Our measure of disadvantage is drawn from spending lines within adult (working-age) social care, child social care and housing as well as a few other smaller categories. Its main elements are:

  • Adult social care (age 18 to 64): learning disability support; mental health support; other support (including physical, sensory and memory support); asylum seeker support (adults)
  • Child social care: looked after children; youth justice; asylum seeker support (children)
  • Housing: temporary accommodation; Supporting People and other welfare services; homelessness prevention; support and discretionary payments
  • Other: substance misuse support; local welfare assistance schemes

Local authorities in England spent around £17bn on these services for people facing disadvantage in 2016/17. This represents 26% of local authority spending. The largest categories of spending on disadvantage were adult social care (£9.5bn), of which learning disability support was the largest single element (£5.4bn). This was followed by looked-after children (£4.4bn) and temporary accommodation (£0.9bn).

Changes over recent years to spending on disadvantage

Spending on services for those facing disadvantage fell 2% in real terms over the five years from 2011/12 to 2016/17. This compares with an 8% cut in overall local government spending over the same period. Does this lesser fall mean that spending on services for people who are disadvantaged has therefore been protected during this period of sustained financial pressure on local authorities or has at least held up better in difficult times? For a range of reasons, no such positive conclusion is possible.

First, there is considerable variation between categories which make up the total. For example, spending on disadvantage in child social care has risen by 5%, whereas spending on disadvantage in adult social care has fallen 2%, and spending on disadvantage in housing has fallen by 13%. At a more detailed level (and over the three years to 2016/17 for which comparable data is available), spending on youth justice has fallen 14% while spending on substance misuse has fallen by 59%.

Second, most of these services will have faced rising demand. The three largest areas of spending have all seen sizeable increases. The National Audit Office estimated that that the number of people with a learning disability supported by local authorities had risen by about 4% since the start of the decade. It also found an 11% increase in the number of looked-after children over the five-year period of this report, with a particularly steep rise in the last year. There has also been a 60% increase in the number of households in temporary accommodation since 2011.

Third, there has been a switch away from preventative services and towards crisis services. For example, within housing spend on disadvantage, there have been large cuts (46%) to preventive services and big increases in crisis services (58%).
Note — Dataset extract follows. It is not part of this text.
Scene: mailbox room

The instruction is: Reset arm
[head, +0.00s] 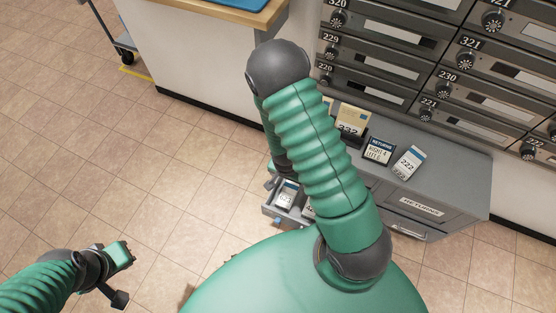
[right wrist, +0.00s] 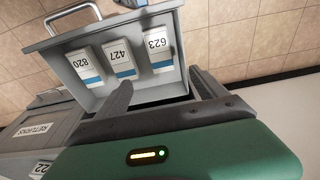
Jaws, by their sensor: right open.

Other preventive services, such as the Supporting People programme, local welfare assistance or carer and family support have also been cut by more, ranging from 5% to 46%, with funding diverted to crisis services.

These findings are in-line with the attribution of rising demand to cuts to preventive services asserted by other organisations. Even if dealing with a crisis is cheaper for the local authority in the short term than trying to prevent it, there are costs with this approach which fall elsewhere, especially on other family members, frontline NHS services and schools. These costs are not captured in the local government finance statistics.

Where the biggest cuts have fallen

Almost the entire burden of the reduction on spending in disadvantage has been concentrated in the most deprived fifth of all councils. This reflects the larger cuts in revenue which deprived councils have experienced relative to less deprived councils. Metropolitan districts in the North of England and the Midlands make up one third of these. Unitary and district authorities especially in the North West, Teesside and the East Midlands make up almost a half. The rest are London boroughs, mainly in the eastern half of the capital. A third of the total are coastal districts. By contrast, the least deprived councils in England have increased spending on disadvantage.

Finally, different types of council have faced different demand pressures, and so have responded to revenue cuts in different ways. The most striking case is London, which has increased spending on housing disadvantage by 20% in the face of a 30% increase in its homelessness acceptance rate. This is in contrast to cuts ranging from 16% to 45% elsewhere. London has also cut spending on disadvantage in adult social care more than other areas and has cut, rather than increased, its spending on disadvantage in child social care.

Conclusions

Although spending on disadvantage has been reduced by less than overall spending, reflecting a mixture of prioritisation and statutory responsibility, it has still been cut overall and in the context of rising demand for many of these services.

Changes to the local authority funding model – further reductions in central government grant and a greater reliance on locally generated revenue, both from council and business rate, further undermine the link between an area’s need and an area’s capacity to fund. Without a change of direction, some authorities may be trapped in a downward spiral when it comes to spend on disadvantage. Even if a council as a whole is not in crisis, many of the people who depend on its services may be.

There needs to be a broader debate on how many services local authorities are expected to deliver with a reduced revenue base, whether statutory or preventive, and to what extent differences in this delivery – and ultimately the level of service and outcomes achievable for some of our most disadvantaged and vulnerable citizens – should be tolerated across the country. The risk is instead that the areas and people that face disadvantage are left further behind.